A presença do presidente Bolsonaro em uma formatura em média por mês de militares membros das Forças Armadas (Exército, Marinha e Aeronáutica) e das polícias Militar, Federal e Rodoviária Federal nos primeiros dois anos de seu governo, ressaltada em uma reportagem recente do GLOBO, corrobora um estudo do especialista Adriano de Freixo, professor do Departamento de Estudos Estratégicos e Relações Internacionais do Instituto de Estudos Estratégicos da Universidade Federal Fluminense (Inest-UFF) intitulado “Os militares e o governo Bolsonaro, entre o anticomunismo e a busca pelo protagonismo” das Edições Zazie, na coleção “Pequena biblioteca de ensaios”. Nele, analisando a influência de Bolsonaro entre os militares, ele destaca que “uma variável que não deve ser ignorada nessa conjuntura é a “bolsonarização” dos estratos inferiores da corporação, mesmo que não se vislumbre no horizonte próximo a possibilidade de quebra de hierarquia militar”.
Outro processo de “bolsonarização” que começa a se tornar motivo de preocupação, para o professor da UFF, é o das polícias militares estaduais, definidas na Constituição como forças auxiliares e reservas do Exército. “Esse fenômeno ficou explicitado na greve de policiais no Ceará, nos primeiros meses de 2020, e no tratamento diferenciado dado pela Polícia Militar a manifestantes contra e pró-governo em diversos estados”.
A possibilidade de rebeliões pontuais contra ordens de governadores da oposição começa a aparecer no horizonte, analisa Freixo, advertindo que essa posição “poderia gerar a necessidade de utilização das Forças Armadas para contê-las. Dentro do atual contexto, isso poderia se tornar um forte elemento de instabilidade, inclusive pela imprevisibilidade do comportamento do presidente e da reação das Forças Armadas em uma questão como essa”.
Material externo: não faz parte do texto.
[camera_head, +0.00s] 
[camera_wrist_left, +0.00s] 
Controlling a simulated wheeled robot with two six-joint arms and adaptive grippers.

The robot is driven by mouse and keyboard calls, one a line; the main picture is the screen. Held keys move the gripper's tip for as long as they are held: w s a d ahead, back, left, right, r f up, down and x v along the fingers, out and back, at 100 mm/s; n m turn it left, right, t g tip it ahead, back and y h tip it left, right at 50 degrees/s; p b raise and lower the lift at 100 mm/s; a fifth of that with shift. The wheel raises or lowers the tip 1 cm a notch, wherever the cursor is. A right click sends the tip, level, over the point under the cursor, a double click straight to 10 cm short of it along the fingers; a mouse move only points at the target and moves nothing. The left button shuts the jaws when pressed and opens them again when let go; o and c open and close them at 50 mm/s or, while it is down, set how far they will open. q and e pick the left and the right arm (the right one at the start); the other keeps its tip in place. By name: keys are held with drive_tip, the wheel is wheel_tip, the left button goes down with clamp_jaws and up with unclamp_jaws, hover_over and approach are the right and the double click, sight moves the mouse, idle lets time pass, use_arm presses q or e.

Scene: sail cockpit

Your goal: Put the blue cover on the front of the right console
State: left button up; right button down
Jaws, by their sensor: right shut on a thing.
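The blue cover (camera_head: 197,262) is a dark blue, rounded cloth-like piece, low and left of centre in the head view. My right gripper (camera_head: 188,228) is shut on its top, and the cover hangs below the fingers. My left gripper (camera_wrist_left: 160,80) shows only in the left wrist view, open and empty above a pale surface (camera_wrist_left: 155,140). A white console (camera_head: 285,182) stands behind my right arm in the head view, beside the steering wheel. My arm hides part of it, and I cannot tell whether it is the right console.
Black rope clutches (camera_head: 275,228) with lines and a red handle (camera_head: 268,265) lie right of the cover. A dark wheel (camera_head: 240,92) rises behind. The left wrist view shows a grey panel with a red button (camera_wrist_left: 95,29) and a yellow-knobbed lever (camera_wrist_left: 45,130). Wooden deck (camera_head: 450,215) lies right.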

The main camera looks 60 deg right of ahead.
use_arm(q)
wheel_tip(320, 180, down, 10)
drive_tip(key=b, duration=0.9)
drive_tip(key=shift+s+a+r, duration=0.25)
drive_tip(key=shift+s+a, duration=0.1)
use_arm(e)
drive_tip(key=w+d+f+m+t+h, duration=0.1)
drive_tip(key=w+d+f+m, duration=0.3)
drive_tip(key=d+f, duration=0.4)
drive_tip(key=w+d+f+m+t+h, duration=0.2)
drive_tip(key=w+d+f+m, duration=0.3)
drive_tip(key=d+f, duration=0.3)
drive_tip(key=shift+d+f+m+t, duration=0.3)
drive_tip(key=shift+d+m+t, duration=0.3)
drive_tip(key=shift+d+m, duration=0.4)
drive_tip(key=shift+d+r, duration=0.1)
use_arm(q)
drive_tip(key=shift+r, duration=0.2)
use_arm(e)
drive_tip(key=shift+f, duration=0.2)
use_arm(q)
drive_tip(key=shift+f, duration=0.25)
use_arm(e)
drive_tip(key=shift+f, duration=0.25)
O autor considera que “o quadro se torna mais complicado quando se leva em consideração a simbiose que existe em diversos estados da Federação entre parte das corporações policiais e forças parapoliciais, as chamadas “milícias” – que no Rio de Janeiro, por exemplo, já têm o controle efetivo de vastos territórios –, e os crescentes indícios de ligação entre elas e figuras relevantes do entorno de Jair Bolsonaro”.
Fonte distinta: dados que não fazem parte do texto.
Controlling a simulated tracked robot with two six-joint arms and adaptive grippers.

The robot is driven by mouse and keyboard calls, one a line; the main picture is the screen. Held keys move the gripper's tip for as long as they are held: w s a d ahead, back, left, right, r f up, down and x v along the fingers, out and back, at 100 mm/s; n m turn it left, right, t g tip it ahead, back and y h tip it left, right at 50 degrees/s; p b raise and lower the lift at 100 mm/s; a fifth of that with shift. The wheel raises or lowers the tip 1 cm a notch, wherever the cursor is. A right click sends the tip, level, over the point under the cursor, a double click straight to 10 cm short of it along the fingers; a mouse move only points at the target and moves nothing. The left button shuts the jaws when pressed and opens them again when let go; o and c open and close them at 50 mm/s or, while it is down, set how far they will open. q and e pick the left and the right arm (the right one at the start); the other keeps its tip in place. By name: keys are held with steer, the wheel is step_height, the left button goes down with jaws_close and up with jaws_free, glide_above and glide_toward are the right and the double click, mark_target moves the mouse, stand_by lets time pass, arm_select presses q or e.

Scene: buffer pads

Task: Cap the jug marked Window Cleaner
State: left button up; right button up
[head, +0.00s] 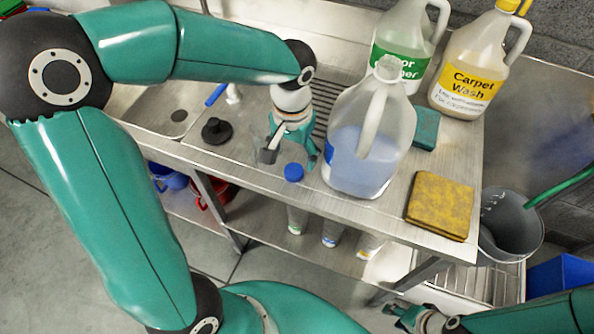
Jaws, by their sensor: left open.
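A clear jug (362,150) with blue liquid stands upright near the front of the steel counter, its neck open. Only a blue edge of its label shows and no words can be read. A blue cap (293,172) lies on the counter just left of the jug, near the front edge. My left gripper (288,156) is open and points down just above and behind the cap, close to the jug's left side; I cannot tell whether it touches the cap. My right gripper (420,319) is low at the bottom right, below the counter, and its fingers are unclear.
A green-labelled floor cleaner jug (399,48) and a yellow-capped Carpet Wash jug (470,75) stand behind. A yellow sponge pad (440,205) and a teal pad (425,128) lie to the right. A black plunger-like piece (216,131) is at left. A grey bucket (510,228) stands beyond the counter's right end.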

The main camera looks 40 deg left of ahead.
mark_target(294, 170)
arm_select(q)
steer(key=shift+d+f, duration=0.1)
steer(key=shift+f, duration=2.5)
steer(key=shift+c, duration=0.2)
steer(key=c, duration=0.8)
O professor Adriano de Freixo chama de “caixa-preta” a educação militar, definindo que “mais que locais de formação técnica e de preparação para o exercício das funções castrenses, as escolas militares são importantes espaços de socialização e transmissão dos valores institucionais aos futuros oficiais”. Esse processo se dá, diz o professor, “não somente pelas disciplinas que compõem os currículos das academias, mas também pela convivência com os professores e oficiais pertencentes a gerações anteriores, que, na prática, funcionam como responsáveis pela moldagem e consolidação da identidade institucional dos jovens cadetes”.
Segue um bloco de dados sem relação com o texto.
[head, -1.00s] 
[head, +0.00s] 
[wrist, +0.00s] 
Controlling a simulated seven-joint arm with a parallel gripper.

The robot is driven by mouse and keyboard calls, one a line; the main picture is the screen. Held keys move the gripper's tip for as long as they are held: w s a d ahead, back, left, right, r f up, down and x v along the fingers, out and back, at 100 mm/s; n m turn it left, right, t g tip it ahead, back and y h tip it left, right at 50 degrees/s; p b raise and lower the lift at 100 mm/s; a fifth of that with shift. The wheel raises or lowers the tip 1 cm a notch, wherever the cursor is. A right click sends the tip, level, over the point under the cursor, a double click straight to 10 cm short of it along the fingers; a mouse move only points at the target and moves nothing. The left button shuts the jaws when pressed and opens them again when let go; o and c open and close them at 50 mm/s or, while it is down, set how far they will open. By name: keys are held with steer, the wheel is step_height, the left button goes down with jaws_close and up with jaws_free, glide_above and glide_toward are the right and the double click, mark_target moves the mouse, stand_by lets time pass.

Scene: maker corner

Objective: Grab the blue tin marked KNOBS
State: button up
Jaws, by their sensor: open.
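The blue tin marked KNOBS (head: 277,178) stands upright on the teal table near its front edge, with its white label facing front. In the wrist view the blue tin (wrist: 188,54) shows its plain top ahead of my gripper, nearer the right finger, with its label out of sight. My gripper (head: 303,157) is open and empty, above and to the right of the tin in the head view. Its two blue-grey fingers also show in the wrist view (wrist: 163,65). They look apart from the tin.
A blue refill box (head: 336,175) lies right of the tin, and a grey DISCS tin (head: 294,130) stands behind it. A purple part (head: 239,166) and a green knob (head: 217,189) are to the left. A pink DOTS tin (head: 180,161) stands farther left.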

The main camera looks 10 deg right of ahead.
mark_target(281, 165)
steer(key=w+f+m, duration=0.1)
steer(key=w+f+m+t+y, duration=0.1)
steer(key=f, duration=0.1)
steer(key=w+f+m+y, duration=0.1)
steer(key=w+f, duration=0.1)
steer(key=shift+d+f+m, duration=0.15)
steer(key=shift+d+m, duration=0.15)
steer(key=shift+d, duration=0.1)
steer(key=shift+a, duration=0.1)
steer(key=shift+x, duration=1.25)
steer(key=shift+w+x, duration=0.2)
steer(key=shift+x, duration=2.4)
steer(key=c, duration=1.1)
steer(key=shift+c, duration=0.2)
Nos últimos anos, o recrudescimento do conservadorismo acabou, na análise de Adriano de Freixo, por revigorar o anticomunismo no interior das Forças Armadas, “agora travestido de crítica ao “marxismo cultural e às “estratégias gramscistas” que estariam sendo implementadas pela esquerda brasileira desde o início do processo de redemocratização”.
A ampliação dos atritos entre o presidente e o vice-presidente da República, e as declarações do comandante do Exército, general Edson Pujol, de que os “militares não querem fazer parte da política, nem querem política dos quartéis”, têm sido entendidas por muitos como sinais de tensionamento da relação entre Bolsonaro e a oficialidade superior, traduzindo a insatisfação desta última com o uso político que o presidente tem feito das Forças Armadas. Mas Adriano de Freixo lembra que esses eventos também podem ser entendidos como sinais de que a “bolsonarização” dos quartéis começa a se tornar, de fato, motivo de preocupação para os oficiais-generais, pelos desdobramentos imprevisíveis desse fenômeno, que pode levar, inclusive, a cisões no interior da instituição militar.